In addition the question at hand is ‘What is the likelihood of Mr. Smith paying his note?’ Buyers of businesses do not want this headache related to collecting money on an unsecured note. A secured note would warrant a 50 – 60% discount. An unsecured note is worth 10% at best due to legal costs and frustration involved. For the purpose of this calculation, the discount amount for this note is $13,230.

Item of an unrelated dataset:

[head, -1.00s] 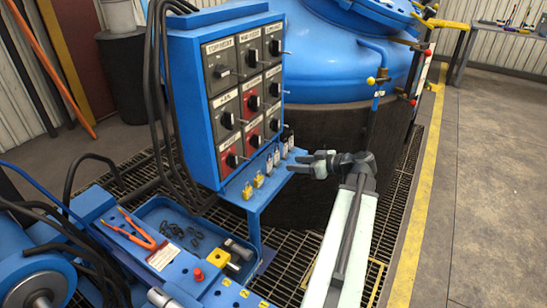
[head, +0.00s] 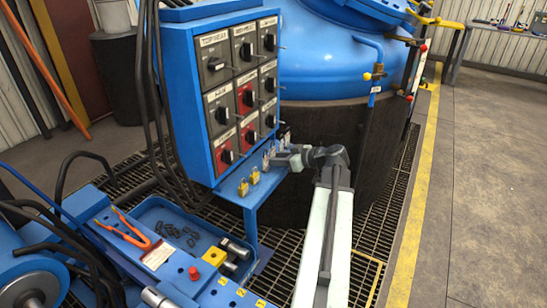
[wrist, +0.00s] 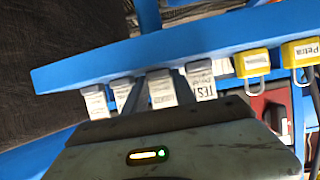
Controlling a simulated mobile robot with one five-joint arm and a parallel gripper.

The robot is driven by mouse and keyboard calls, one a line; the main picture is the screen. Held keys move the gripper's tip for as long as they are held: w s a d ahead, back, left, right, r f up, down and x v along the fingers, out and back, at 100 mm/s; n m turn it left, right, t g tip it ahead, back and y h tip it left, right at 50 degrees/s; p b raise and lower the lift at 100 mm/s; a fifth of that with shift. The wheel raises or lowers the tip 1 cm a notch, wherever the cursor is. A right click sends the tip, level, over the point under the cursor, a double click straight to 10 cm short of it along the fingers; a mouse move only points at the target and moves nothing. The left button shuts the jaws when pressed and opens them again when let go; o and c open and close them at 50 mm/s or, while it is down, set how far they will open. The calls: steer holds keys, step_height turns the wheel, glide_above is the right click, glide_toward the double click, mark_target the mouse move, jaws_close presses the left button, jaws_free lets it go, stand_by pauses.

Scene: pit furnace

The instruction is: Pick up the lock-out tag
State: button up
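A row of small labelled tags and padlocks sits along a narrow blue shelf (wrist: 215,40) under the switch panel. In the wrist view several are white, one with print starting "TEST" (wrist: 201,80); which one is the lock-out tag I cannot tell. My gripper (wrist: 157,92) is at the row, its two grey fingers apart on either side of a white tag (wrist: 161,88). I cannot tell whether they touch it. In the head view my gripper (head: 284,159) reaches the shelf from the right and partly hides the white tags (head: 267,161).
Two yellow padlocks (wrist: 252,64) (wrist: 300,52) are beside the white tags, one labelled "Petra". The blue switch panel (head: 206,50) with several knobs rises behind the shelf. The blue furnace (head: 325,60) stands behind.

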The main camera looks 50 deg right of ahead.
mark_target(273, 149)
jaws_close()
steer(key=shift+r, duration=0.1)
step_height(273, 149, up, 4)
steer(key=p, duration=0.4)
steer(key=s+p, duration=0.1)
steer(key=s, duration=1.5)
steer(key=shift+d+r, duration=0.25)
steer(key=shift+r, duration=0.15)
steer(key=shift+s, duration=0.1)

The balance sheet states there are $19,117 of parts. To an outsider this means parts for the service department to use in the normal course of business. An inventory is conducted and it turns out that $11,740 of the parts are actually for the boat crane. It turns out that the boat crane sustained damage to the main drive well hauling out a sailboat. The remaining parts are to repair the sailboat damaged by the crane. The insurance policy has a $25,000 deductible for damages during a lift or insertion function. WDM absorbed the costs without involving the insurance underwriter. In addition to the parts, it is estimated $3,000 of labor is required to complete the repairs. The reality is that there are no parts for service to customers. Therefore this asset is really equal to zero.

To properly account for this incident; repairs and maintenance in cost of sales/service/marina is debited for $22,117 and credits are issued to inventory-parts for $19,117 and accrued payroll ($3,000).

Balance Sheet – Fixed Assets

EBITDA excludes depreciation from the formula because the goal is to assess the operational income as if it were purely cash. It is somewhat similar to the highly sophisticated cash flow valuation approach. Since depreciation is a non-cash expense; it is excluded. It doesn’t matter whether the depreciation is accelerated or straight line. It is simply ignored.

However I want to point out a couple of interesting observations about White Diamond Marine’s fixed assets. In the long-term liabilities a mortgage note for $121,602 exists. Mortgage notes are used to finance real estate and their improvements. In the Other Assets section is an asset identified as ‘Land’ for $50,000. In addition up in fixed assets sits and asset of piers and docks for $80,000. Obviously the piers and docks are tied to the land. Since there are not buildings as fixed assets the office facilities and repair shop must be rented from a third party. This makes sense because there is a facilities expense on the income statement.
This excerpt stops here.